Monday, July 27, 2009

Five Things You Should Never Ask a New Mom.

Back in the days B.T., I attempted to educate the world on how not to speak to a pregnant woman. I'm not sure how effective it was, but I felt better. And now? Now I'd like to teach you how not to talk to a new mom. So here it is, the list of things I don't ever want to hear you ask a woman with a newborn ever again.

Are you getting any sleep? Hmmm, let's see. I have a baby who needs to eat about every three hours or so. Said feeding takes about an hour. Then there's the diaper changing, and the calming of the baby, and the rocking. That takes another hour. That leaves, let's do the math, an hour! A whole hour in which to sleep. And that's if I don't have to eat, or pee, or shower, or wash some dishes so there's some utensils to eat with! Short answer? No. No I am not. Thanks for reminding me.

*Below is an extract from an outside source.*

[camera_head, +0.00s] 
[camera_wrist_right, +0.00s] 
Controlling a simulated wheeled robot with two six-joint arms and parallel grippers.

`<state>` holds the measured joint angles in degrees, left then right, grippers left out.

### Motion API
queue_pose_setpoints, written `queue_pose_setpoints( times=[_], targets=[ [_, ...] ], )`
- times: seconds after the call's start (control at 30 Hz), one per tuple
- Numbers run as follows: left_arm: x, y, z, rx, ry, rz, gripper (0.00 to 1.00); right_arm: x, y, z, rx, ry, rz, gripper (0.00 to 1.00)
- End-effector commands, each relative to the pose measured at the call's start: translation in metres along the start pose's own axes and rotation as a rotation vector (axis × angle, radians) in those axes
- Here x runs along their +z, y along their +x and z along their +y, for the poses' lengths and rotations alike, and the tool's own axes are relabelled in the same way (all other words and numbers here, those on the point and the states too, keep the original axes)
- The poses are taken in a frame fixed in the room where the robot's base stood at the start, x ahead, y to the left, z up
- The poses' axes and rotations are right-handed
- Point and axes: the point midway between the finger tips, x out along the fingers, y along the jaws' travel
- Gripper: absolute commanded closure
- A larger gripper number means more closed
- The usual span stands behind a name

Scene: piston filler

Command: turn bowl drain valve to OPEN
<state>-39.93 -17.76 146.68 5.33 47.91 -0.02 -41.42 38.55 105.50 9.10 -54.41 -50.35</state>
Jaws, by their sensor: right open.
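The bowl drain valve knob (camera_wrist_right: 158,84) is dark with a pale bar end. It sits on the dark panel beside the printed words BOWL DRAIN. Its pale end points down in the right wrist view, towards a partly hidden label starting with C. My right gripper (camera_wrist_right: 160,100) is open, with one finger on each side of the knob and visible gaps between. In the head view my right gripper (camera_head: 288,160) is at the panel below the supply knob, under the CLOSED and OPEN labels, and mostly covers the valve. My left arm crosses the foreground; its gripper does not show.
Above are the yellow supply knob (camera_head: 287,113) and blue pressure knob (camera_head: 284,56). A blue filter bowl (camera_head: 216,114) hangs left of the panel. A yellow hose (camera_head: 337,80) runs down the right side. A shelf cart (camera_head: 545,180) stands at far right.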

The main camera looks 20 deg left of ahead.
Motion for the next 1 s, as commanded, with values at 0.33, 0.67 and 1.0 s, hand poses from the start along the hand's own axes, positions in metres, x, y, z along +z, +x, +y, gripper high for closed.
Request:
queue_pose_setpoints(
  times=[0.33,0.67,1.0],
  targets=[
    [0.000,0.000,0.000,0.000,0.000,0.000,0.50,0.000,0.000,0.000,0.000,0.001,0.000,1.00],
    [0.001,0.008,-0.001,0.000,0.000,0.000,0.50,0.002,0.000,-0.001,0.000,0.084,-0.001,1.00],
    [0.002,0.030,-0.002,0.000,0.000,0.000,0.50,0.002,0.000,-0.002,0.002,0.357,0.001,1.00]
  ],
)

Are you breastfeeding? Excuse me? Since when is what I do with my boobs any of your business? And what are you going to do if I say no? Turn into a breastfeeding nazi and tell me how I'm damaging my child? I bet you will. Which is why I'd really rather not answer such a personal question, if it's all the same to you.

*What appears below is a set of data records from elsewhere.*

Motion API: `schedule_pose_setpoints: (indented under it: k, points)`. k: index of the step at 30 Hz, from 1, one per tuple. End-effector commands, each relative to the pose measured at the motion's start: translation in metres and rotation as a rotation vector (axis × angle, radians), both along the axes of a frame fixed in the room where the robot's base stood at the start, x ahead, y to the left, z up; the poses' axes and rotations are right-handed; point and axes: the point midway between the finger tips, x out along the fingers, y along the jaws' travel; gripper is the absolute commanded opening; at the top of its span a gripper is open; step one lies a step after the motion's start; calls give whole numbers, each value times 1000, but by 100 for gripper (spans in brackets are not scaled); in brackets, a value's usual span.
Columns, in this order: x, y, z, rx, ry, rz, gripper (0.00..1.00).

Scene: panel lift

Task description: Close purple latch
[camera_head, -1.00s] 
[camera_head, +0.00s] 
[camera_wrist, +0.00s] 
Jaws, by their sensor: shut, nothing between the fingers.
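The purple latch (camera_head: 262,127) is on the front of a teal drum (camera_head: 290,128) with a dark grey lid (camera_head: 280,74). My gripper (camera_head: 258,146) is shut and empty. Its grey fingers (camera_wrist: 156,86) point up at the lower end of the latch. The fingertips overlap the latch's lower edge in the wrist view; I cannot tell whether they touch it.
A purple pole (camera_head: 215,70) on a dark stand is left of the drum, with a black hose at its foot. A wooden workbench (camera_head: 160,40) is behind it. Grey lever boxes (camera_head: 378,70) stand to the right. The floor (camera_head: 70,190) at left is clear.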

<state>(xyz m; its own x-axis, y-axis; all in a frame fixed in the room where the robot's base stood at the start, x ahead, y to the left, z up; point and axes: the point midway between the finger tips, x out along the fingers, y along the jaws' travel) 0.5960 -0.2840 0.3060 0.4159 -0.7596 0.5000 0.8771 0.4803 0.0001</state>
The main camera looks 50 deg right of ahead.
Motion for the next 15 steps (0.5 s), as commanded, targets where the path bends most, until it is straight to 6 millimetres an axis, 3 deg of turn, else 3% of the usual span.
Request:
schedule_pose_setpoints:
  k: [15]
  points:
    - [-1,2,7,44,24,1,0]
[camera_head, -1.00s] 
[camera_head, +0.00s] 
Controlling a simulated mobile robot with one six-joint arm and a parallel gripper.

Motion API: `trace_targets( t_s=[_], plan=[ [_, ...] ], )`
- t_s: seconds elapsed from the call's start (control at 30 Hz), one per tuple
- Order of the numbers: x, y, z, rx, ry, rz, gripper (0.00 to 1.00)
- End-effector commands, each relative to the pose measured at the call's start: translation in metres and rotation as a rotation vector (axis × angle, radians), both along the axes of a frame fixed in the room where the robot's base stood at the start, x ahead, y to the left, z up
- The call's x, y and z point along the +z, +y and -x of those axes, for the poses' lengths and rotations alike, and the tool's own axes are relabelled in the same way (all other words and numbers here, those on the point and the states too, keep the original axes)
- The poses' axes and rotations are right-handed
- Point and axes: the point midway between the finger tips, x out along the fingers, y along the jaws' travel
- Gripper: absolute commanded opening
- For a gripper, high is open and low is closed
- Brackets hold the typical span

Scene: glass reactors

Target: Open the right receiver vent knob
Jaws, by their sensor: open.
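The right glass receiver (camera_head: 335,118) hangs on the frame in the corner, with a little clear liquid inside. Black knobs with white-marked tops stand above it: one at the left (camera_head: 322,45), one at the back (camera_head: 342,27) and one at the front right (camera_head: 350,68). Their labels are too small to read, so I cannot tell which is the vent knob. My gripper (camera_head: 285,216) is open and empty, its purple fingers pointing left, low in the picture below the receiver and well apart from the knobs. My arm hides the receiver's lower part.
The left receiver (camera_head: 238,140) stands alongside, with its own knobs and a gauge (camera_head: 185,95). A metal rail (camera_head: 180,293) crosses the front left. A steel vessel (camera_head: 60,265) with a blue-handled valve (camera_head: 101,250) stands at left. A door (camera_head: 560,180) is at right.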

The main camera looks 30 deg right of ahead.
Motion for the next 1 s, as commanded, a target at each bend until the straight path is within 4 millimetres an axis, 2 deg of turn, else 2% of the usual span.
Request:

Are you sure you should be (fill in the blank)...I can't tell you how many people started a sentence that way in my first weeks as a mom. Absolute strangers told me I shouldn't have my baby out in public. That I wasn't dressing her warmly enough. That I was holding her wrong. The list goes on and on. And you know what? I was already completely paranoid and unsure of myself. I really didn't need this "helpful" advice. So next time you find yourself starting a sentence that way? Can it.

Aren't you going to stay home with the baby? I've heard that question asked just about every way you can phrase it. And it never fails to make me mad. No, I am not staying home. As much as I would like to, I'd like to keep a roof over my baby's head more. So please stop making me feel like a horrible human being—I'm already conflicted enough.

And here it is. The very worst thing you can ask a new mom. Are you ready?

When are you having another one? Seriously? This one can't even hold her head up yet, and you want to know when I'm going to do this again? Un freaking believable. Here's a head's up. If the baby's under a year old, the mom hasn't had time to forget how horrible the whole thing was. Don't ask about her plans for further procreation. 'Kay?

On behalf of all the tired, frustrated, in-over-their-heads new mothers in the world, I thank you for your attention to this matter.


  1. Ah, the breastfeeding question...even as a nursing mom, I hated this question. I always said "Yes, I'm feeding her" and got some very confused looks...he, he.
    Seriously, I just don't get why someone feels this is public information. So strange to me...

  2. I remember when son #1 was 6 wks old, having a crotchity old supermarket employee ask me "Don't you think he was far too young to be taking him out in public." Never been so angry! There was a "cleanup" needed on aisle five immediately after.

  3. Whewwww. I haven't blown it yet!! My "favorite" question when your cousins were babies, was... Are they twins?

  4. I hated it when people asked if there was anything they could do to help, but didn't really mean it.

    I had a "friend" who came over to "help" me and I was totally thinking of either, she would do a load of laundry for me, make some lunch or something OR maybe I could do those things, while she snuggled with the baby (I'm not completely dilusional - that's why people really come to see you).

    Oh, no. She came over and expected to chit chat the whole time and actually looked annoyed when I had to tend to the baby. That's not helping!!!

  5. Oh, and one more thing.

    When Hubby comes home and says, "So what did you do all day?"

    He's lucky he isn't buried in the back yard.

  6. About 4 weeks after Bea was born, I was at the post office buying lots of stamps to mail out her birth announcements.

    The guy at the counter said " Mailing a lot of stuf? "
    I said, "Yes, they are birth announcements." He replied: "When are you due?"

    EXCUSE ME????

  7. Erica, I never, ever use this acronym, but I am, indeed, LMFAO. Did you smack the jerk wad? That's awful, but hilarious.

  8. Amen. Mine said that too, until he spent a month home with the little beast. He understands now...

  9. I couldn't get too mad at him... he is a middle aged guy with photos of his dachshunds on his counter and he was listening to Howard Stern asking me if I thought Artie was in serious trouble.

    From one Stern fan to another, I looked beyond the ridiculously stupid question. I did, however, call him out on it. He awkwardly tried to back peddle.